Okay, so it was a robot and is therefore not capable of dying as such, but on Wednesday the space agency did announce that its mission was complete - and therefore the plucky bot's reason to function is officially over.
The NASA experts haven't heard a peep from the golf buggy-sized vehicle since a giant dust storm hit the Red Planet back in June of last year, covering the contraption's solar panels and cutting off contact.
Since then, 830 rescue commands had been beamed to the rover but to no avail - according to the Guardian, the rover 'remained silent' after a last-ditch effort to contact Opportunity earlier this week.
Despite the sad news, the atmosphere at the press conference at NASA's Jet Propulsion Laboratory in Pasadena, California, was celebratory of Opportunity's mission, which ran for a whopping 15 years and completely changed our understanding of the Martian landscape, geology, atmosphere and history, as well as our own planet.
"I learned this morning that we had not heard back," said Thomas Zurbuchen, associate administrator of NASA's Science Mission Directorate at the conference.
"It is therefore that I am standing here with a sense of deep appreciation and gratitude [and] I declare the Opportunity mission as complete.
"It transformed our understanding of our planet, everything we do and think about in our planetary neighborhood with Mars and elsewhere relates to the research from that and the engineering breakthroughs that came from that."
Opportunity's life is certainly one to be celebrated. Firstly, the bot pushed the discovery that that Mars isn't as dry as scientists once thought, by sending back findings of hematite - a mineral that requires water to form - in rocks on the southern region of Meridiani Planum, a plain located two degrees south of the Red Planet's equator.
Plus, it had a good run - designed to operate for 90 Martian days and cover just 1,000 meters on the planet, Opportunity went above and beyond, covering around 28 miles and sending information back for 15 solid years.

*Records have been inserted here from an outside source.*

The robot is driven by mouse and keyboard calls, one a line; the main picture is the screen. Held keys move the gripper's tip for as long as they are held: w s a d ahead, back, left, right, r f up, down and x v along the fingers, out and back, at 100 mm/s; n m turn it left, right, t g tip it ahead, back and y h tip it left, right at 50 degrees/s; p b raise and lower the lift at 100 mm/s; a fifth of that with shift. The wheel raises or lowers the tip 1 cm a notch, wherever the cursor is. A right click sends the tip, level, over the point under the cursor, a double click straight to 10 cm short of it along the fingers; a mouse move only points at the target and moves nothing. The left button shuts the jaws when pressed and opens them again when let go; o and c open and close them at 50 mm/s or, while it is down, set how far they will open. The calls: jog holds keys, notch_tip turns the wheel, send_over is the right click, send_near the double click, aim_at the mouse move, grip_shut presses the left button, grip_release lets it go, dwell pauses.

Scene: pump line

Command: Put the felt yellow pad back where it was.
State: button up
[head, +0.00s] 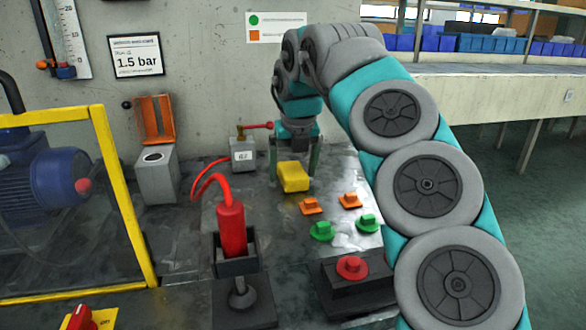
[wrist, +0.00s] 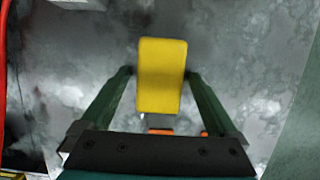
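The yellow pad (head: 293,176) is a soft-edged block at the bench's middle, below my wrist. It also shows upright in the picture in the wrist view (wrist: 162,75). My gripper (head: 295,170) points down with its two green fingers on either side of the pad. In the wrist view, my gripper's fingertips (wrist: 160,71) flank the pad's long sides, with a thin gap at the left and hardly any at the right. Whether the pad rests on the bench or hangs just above it is hard to tell.
Orange knobs (head: 310,206) and green knobs (head: 322,231) lie right of the pad. A red cylinder (head: 231,228) stands in a dark holder in front. A grey box with an open orange lid (head: 157,172) and a yellow-framed guard (head: 125,200) are left. A red button (head: 352,267) sits front right.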

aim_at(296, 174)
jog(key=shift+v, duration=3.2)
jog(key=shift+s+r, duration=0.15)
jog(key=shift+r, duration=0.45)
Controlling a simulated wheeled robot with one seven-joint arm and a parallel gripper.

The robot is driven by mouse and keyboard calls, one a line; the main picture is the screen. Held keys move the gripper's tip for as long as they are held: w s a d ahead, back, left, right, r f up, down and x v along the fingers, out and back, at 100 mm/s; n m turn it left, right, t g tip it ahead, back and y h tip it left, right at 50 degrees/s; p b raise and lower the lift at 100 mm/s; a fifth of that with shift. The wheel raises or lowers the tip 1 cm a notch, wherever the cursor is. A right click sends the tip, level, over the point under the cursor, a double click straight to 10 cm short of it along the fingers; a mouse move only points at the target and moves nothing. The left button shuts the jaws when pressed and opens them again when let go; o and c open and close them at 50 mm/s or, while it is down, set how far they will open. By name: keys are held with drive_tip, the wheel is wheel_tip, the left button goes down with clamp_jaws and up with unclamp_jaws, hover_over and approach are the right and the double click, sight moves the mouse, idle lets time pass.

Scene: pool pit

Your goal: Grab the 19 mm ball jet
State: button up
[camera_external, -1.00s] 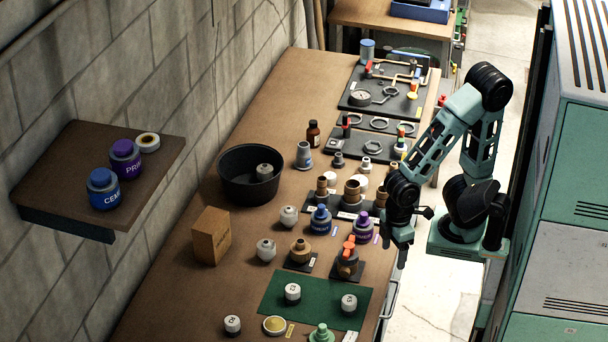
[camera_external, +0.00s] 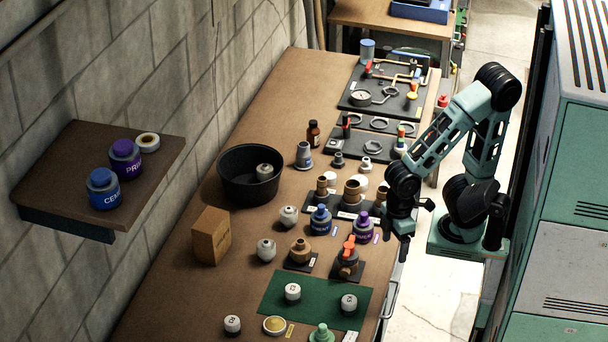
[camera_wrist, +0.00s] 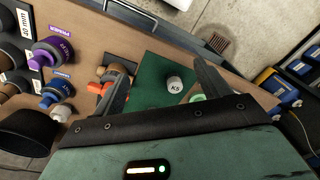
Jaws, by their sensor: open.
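My gripper (camera_external: 402,232) hangs open and empty above the bench's right edge, beside the purple-capped bottle (camera_external: 364,227). In the wrist view its two fingers (camera_wrist: 160,70) are spread, with a white fitting marked K5 (camera_wrist: 174,85) on the green mat (camera_wrist: 150,82) showing between them. Small white rounded fittings stand on the bench: a left one on the mat (camera_external: 292,292), a right one on the mat (camera_external: 349,303), one in front (camera_external: 232,324), and two plain ones (camera_external: 289,216) and (camera_external: 266,250). I cannot read which is the 19 mm ball jet.
A black tub (camera_external: 250,190) holding a pale fitting and a cardboard box (camera_external: 211,236) stand at the left. A red-handled valve (camera_external: 347,259) and a blue-capped bottle (camera_external: 320,220) stand near my gripper. A green locker (camera_external: 575,160) is at the right.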

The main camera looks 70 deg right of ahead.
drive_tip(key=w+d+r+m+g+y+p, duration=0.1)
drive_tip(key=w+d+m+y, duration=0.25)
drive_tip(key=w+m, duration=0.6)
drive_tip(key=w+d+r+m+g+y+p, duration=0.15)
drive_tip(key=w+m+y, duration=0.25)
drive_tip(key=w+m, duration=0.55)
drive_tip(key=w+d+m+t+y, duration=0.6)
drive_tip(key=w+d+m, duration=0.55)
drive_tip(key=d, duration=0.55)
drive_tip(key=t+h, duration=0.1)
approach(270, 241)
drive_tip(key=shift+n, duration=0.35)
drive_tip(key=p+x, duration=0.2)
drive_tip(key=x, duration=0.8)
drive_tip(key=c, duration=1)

John Callas, Mars Exploration Rover project manager at the Jet Propulsion Laboratory, put the epic journey down to a 'phenomenal' effort, adding: "We had expected that dust falling out of the air would accumulate on the solar rays and eventually choke off power.
"What we didn't expect was that wind would come along periodically and blow the dust off the arrays.
"It allowed us to survive not just the first winter, but all the winters we experienced on Mars."